Madrasah Tarbiyah Islamiyah (MTI) Batu Tanyuah

Minantu Syekh Jamil Jaho dan Syekh Darwisy Arsyadi ini terkenal masyhur sebagai ulama yang alim allamah dan ahli sufi, dialah Syekh Muhammad Kanis Tuanku Tuah Batu Tanyuah. Beliau pendiri sekaligus pimpinan MTI Batu Tanyuah, yang masyhur di zamannya. Syekh Tuanku Tuah wafat 1989, meninggalkan MTI Batu Tanyuah. Setelah masa berlalu, tinggallah gedung ini membisu sendirian. Tidak seperti halnya MTI-MTI lain yang gedungnya terbiarkan, maka gedung MTI ini, setelah aktivitas belajar mengajar terhenti, masih digunakan sebagai Surau Suluk setiap tahunnya. Inilah yang bertahan dari gelombang masa. Dan memang, anak Syekh Kanis, yaitu Syekh H. Zafrullah Dt. Bungkuah ialah seorang yang teguh memelihara “maqam” ayahnya.

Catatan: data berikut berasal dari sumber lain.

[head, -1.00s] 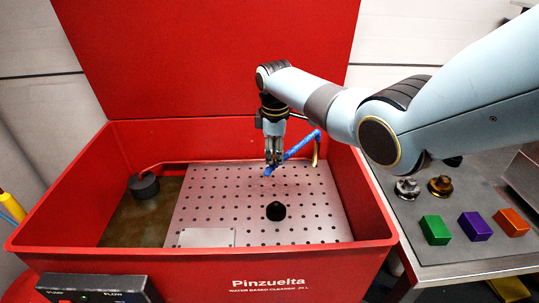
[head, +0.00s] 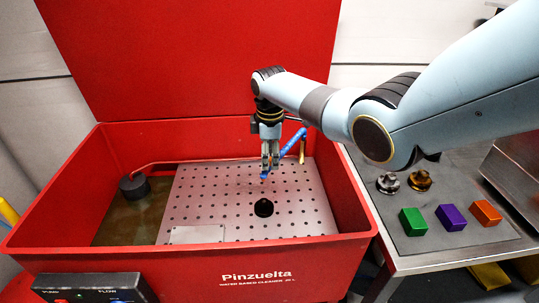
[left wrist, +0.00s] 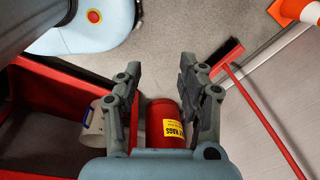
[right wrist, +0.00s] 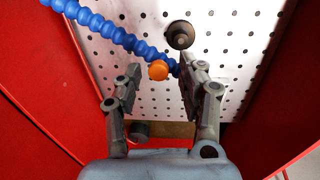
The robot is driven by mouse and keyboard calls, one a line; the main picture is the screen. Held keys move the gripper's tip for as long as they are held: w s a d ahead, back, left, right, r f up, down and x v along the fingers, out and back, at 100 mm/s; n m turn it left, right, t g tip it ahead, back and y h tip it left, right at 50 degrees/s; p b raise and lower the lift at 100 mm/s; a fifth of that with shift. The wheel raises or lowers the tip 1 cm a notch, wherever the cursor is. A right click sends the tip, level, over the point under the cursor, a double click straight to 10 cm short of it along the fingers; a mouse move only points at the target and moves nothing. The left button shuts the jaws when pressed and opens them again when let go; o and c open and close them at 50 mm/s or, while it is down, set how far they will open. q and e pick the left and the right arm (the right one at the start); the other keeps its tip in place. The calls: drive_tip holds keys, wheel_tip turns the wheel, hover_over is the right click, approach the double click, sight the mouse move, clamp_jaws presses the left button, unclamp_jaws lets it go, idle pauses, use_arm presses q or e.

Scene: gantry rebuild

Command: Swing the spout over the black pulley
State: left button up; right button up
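The blue segmented spout (head: 288,151) slants down from its brass-coloured post at the tank's right back to an orange nozzle (right wrist: 158,70). The black pulley (head: 263,208) stands on the perforated plate (head: 200,205). In the head view the nozzle appears just behind and above the pulley; in the right wrist view the pulley (right wrist: 180,35) lies beyond it, slightly right. My left gripper (left wrist: 158,85) is open and empty, away from the tank.
The red tank's walls (head: 357,195) surround the plate, with the lid (head: 190,60) raised behind. A dark cylinder (head: 134,187) sits at the tank's left. The right-hand bench (head: 440,250) holds green, purple and orange blocks and two metal parts. A red can (left wrist: 163,125) is below my left gripper.

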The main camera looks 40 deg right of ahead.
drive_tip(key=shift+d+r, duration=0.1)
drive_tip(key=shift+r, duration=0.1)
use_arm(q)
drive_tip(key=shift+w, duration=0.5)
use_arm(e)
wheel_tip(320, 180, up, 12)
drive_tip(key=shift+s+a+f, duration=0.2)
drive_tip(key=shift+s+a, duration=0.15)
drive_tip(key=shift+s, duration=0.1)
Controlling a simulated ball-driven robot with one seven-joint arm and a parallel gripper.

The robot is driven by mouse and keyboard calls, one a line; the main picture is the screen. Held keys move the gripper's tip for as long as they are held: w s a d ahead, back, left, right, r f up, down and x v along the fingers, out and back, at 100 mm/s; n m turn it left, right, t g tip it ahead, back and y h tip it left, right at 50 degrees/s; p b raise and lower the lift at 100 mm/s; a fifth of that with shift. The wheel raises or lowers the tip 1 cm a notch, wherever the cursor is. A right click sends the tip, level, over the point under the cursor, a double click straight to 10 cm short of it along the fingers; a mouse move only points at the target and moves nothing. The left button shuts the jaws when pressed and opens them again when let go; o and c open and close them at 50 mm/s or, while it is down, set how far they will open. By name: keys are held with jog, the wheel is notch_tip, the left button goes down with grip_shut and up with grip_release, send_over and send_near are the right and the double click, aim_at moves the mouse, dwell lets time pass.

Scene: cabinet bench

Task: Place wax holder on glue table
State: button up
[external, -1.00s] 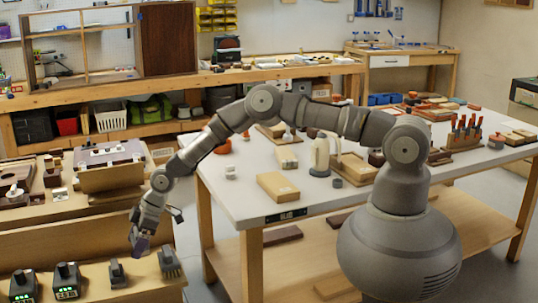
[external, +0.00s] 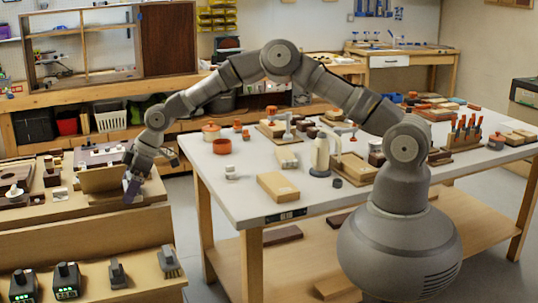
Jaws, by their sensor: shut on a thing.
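My gripper (external: 132,194) is at the left, pointing down above the front part of the wooden bench on the left. It is shut on a small dark, purplish thing (external: 131,188), which may be the wax holder; the fingers hide much of it and its shape is unclear. The white-topped table (external: 237,203) stands to the right of my gripper, with a black label on its front edge too small to read surely. It appears to be the glue table. My gripper is apart from it.
The table holds a wooden block (external: 278,187), a cream bottle (external: 321,156), an orange pot (external: 222,146) and several tools. Its front left corner is clear. Black devices (external: 67,280) and brushes stand on the lower left ledge. A cabinet bench (external: 80,92) runs behind.

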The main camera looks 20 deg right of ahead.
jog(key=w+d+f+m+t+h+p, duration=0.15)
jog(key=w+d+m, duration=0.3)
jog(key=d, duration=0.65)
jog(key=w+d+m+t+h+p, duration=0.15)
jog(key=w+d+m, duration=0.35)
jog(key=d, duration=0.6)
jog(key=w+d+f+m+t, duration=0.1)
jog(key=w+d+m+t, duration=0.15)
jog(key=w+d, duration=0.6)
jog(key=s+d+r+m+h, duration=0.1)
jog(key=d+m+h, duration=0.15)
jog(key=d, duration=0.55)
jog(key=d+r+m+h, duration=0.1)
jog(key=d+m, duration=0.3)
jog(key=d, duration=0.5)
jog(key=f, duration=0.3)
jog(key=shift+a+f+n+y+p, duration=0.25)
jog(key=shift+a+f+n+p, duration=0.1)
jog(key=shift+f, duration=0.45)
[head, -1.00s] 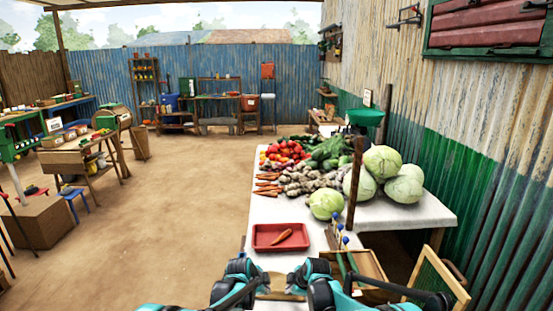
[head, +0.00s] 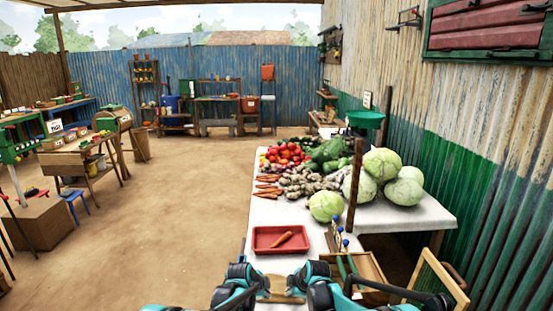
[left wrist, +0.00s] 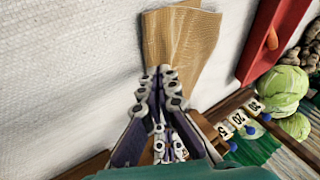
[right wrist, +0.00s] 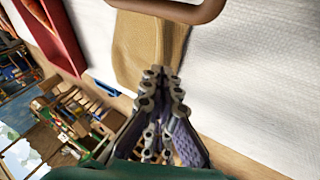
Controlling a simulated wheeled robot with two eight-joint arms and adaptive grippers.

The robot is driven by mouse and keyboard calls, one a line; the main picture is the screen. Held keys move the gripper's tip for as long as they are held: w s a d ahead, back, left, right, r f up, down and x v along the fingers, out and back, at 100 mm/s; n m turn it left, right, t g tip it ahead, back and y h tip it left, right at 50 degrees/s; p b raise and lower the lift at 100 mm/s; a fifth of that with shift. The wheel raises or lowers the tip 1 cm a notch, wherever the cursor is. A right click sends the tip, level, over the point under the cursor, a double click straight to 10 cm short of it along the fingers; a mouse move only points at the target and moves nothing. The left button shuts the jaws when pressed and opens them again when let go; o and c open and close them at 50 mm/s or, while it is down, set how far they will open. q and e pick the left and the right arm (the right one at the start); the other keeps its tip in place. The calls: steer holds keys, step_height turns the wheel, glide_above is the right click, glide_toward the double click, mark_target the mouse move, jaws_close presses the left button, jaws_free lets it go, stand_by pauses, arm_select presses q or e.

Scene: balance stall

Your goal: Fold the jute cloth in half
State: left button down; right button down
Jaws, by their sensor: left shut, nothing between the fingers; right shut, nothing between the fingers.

Perlu diketahui, keluaran madrasah ini banyak menjadi tokoh ulama, antara lain Alm. Buya Yarman Nur, pendiri Pondok Pesantren al-Makmur Tungkar; Buya Amilizar Amir, guru MTI Candung dan Syekh Naqsyabandiyah di Barulak; dan konon, Prof. Salmadanis, salah seorang yang duduk di jajaran Jami’ah Thariqat Mu’tabarah (JATMAN) Sumbar, ialah murid beliau juga.